### The records
□ □ □ □
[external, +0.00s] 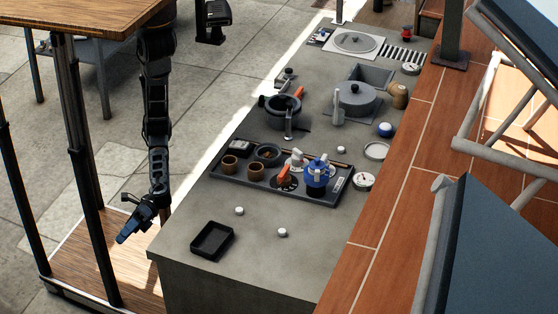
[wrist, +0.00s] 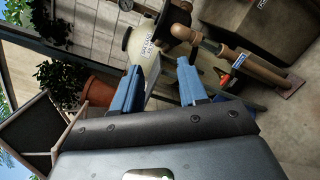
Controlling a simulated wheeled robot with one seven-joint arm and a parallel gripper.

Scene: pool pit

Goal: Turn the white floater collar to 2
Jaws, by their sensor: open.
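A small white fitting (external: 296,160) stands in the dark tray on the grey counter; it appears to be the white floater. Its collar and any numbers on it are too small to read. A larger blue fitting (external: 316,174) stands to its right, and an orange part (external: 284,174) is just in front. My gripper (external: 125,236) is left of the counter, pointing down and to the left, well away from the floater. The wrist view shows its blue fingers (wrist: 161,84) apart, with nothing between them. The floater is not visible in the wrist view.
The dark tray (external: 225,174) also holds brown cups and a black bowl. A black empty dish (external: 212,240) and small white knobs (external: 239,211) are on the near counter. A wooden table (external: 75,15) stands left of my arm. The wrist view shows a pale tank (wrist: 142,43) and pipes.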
□ □ □ □
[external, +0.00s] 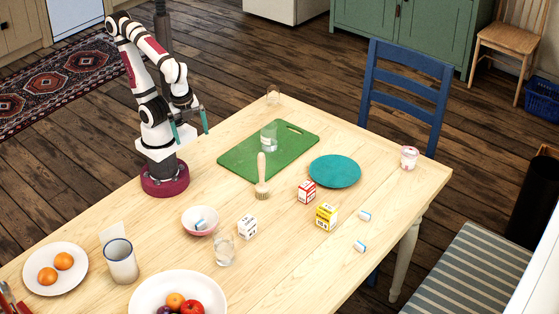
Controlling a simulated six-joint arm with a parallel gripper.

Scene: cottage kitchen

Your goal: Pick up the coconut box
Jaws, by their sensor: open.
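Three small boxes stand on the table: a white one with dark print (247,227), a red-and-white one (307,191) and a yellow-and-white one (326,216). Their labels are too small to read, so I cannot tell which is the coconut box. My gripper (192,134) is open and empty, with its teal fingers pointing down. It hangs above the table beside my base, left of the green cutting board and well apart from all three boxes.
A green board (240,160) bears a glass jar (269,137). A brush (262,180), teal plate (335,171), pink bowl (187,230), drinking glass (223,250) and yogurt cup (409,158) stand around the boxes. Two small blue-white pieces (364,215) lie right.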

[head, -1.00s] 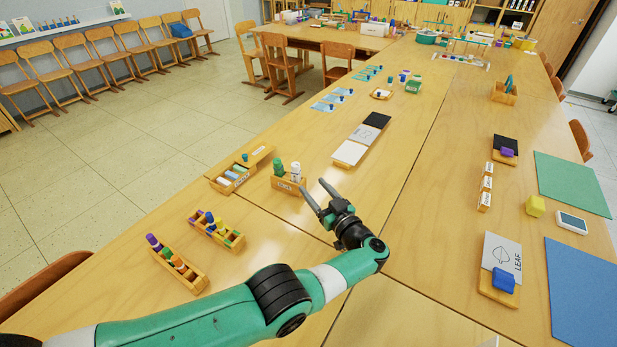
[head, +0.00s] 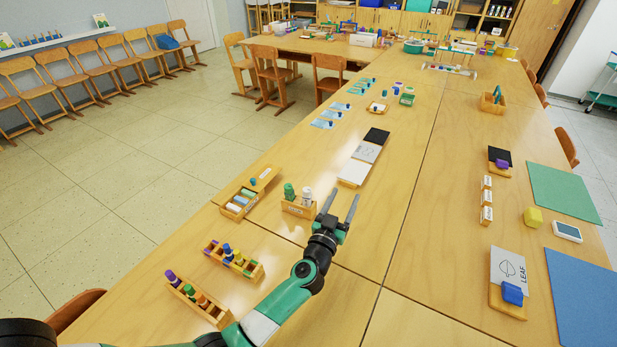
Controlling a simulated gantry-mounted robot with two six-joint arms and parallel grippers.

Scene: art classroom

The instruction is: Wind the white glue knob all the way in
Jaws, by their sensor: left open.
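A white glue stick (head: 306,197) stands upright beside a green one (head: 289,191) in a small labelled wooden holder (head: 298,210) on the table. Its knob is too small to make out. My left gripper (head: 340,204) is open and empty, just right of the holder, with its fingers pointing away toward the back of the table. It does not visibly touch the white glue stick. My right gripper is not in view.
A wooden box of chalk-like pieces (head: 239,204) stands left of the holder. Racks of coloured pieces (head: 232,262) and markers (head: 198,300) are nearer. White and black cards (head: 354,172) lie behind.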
□ □ □ □
### What to work on
Print exactly the run of lines that starts at the line with "Scene: pool pit" and ends at the line with "Goal: Turn the white floater collar to 2". Leave out every other line.

### Result of the task
Scene: pool pit

Goal: Turn the white floater collar to 2

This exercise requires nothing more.